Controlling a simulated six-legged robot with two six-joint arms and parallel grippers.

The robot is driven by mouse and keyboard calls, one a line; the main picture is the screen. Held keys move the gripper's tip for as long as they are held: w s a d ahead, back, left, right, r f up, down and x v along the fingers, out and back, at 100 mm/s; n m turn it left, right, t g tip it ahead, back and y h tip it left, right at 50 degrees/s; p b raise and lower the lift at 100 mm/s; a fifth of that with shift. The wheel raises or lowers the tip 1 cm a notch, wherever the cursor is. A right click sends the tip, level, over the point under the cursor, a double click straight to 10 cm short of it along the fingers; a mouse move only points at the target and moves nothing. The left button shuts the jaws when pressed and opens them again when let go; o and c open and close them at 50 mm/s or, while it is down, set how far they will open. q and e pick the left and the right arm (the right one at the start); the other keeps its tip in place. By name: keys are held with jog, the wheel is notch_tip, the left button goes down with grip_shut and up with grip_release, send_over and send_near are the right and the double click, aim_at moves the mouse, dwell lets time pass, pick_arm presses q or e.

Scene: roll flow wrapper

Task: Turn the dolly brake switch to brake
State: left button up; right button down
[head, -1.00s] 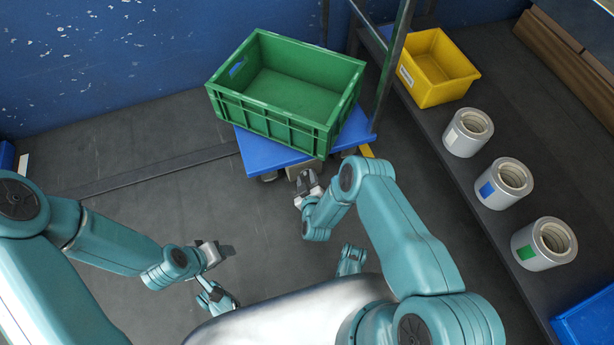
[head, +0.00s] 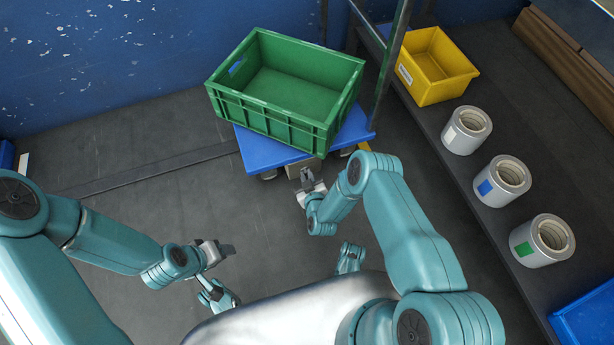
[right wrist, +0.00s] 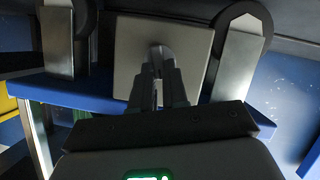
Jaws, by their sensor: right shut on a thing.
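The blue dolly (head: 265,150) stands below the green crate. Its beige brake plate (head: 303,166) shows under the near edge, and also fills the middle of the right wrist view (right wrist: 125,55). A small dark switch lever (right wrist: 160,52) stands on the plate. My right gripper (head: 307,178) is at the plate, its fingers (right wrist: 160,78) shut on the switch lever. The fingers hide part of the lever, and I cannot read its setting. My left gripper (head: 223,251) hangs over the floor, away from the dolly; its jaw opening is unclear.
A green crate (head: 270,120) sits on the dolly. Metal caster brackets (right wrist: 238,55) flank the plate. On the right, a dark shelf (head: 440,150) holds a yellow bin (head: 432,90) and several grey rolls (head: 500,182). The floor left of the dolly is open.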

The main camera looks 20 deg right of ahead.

● Directions:
Without the pictures, give again exactly the lines above starting at the line containing "The robot is" and ending at the line containing "[right wrist, +0.00s]".

● Task solution:
The robot is driven by mouse and keyboard calls, one a line; the main picture is the screen. Held keys move the gripper's tip for as long as they are held: w s a d ahead, back, left, right, r f up, down and x v along the fingers, out and back, at 100 mm/s; n m turn it left, right, t g tip it ahead, back and y h tip it left, right at 50 degrees/s; p b raise and lower the lift at 100 mm/s; a fifth of that with shift. The wheel raises or lowers the tip 1 cm a notch, wherever the cursor is. A right click sends the tip, level, over the point under the cursor, a double click straight to 10 cm short of it along the fingers; a mouse move only points at the target and moves nothing. The left button shuts the jaws when pressed and opens them again when let go; o and c open and close them at 50 mm/s or, while it is down, set how far they will open. q and e pick the left and the right arm (the right one at the start); the other keeps its tip in place. By name: keys are held with jog, the wheel is notch_tip, the left button goes down with grip_shut and up with grip_release, send_over and send_near are the right and the double click, aim_at moves the mouse, dwell lets time pass, pick_arm presses q or e.

Scene: roll flow wrapper

Task: Turn the dolly brake switch to brake
State: left button up; right button down
[head, -1.00s] 
[head, +0.00s] 
[right wrist, +0.00s] 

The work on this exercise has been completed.